— Collected material —
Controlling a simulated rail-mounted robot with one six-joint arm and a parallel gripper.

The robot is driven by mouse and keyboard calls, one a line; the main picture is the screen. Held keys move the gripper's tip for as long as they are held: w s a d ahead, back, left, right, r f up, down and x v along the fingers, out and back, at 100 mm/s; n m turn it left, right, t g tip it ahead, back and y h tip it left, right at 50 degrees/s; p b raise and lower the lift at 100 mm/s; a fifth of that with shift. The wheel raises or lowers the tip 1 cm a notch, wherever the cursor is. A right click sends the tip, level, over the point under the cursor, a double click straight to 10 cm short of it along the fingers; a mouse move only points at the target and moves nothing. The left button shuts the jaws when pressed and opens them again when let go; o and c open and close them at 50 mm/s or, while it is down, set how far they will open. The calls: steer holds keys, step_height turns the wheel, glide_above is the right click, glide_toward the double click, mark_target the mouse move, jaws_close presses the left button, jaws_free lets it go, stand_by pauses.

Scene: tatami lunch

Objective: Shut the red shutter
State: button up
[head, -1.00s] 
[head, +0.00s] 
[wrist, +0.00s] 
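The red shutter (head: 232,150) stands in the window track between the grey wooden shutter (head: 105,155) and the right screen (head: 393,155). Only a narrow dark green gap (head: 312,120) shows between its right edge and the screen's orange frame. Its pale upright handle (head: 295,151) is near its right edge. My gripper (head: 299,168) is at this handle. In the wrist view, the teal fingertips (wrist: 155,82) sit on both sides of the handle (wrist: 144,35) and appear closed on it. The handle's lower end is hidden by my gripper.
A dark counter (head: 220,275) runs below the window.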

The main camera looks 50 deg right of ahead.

— The problem —
Give the listing above again, word for word.

— Result below —
Controlling a simulated rail-mounted robot with one six-joint arm and a parallel gripper.

The robot is driven by mouse and keyboard calls, one a line; the main picture is the screen. Held keys move the gripper's tip for as long as they are held: w s a d ahead, back, left, right, r f up, down and x v along the fingers, out and back, at 100 mm/s; n m turn it left, right, t g tip it ahead, back and y h tip it left, right at 50 degrees/s; p b raise and lower the lift at 100 mm/s; a fifth of that with shift. The wheel raises or lowers the tip 1 cm a notch, wherever the cursor is. A right click sends the tip, level, over the point under the cursor, a double click straight to 10 cm short of it along the fingers; a mouse move only points at the target and moves nothing. The left button shuts the jaws when pressed and opens them again when let go; o and c open and close them at 50 mm/s or, while it is down, set how far they will open. The calls: steer holds keys, step_height turns the wheel, glide_above is the right click, glide_toward the double click, mark_target the mouse move, jaws_close presses the left button, jaws_free lets it go, stand_by pauses.

Scene: tatami lunch

Objective: Shut the red shutter
State: button up
[head, -1.00s] 
[head, +0.00s] 
[wrist, +0.00s] 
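The red shutter (head: 232,150) stands in the window track between the grey wooden shutter (head: 105,155) and the right screen (head: 393,155). Only a narrow dark green gap (head: 312,120) shows between its right edge and the screen's orange frame. Its pale upright handle (head: 295,151) is near its right edge. My gripper (head: 299,168) is at this handle. In the wrist view, the teal fingertips (wrist: 155,82) sit on both sides of the handle (wrist: 144,35) and appear closed on it. The handle's lower end is hidden by my gripper.
A dark counter (head: 220,275) runs below the window.

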The main camera looks 50 deg right of ahead.

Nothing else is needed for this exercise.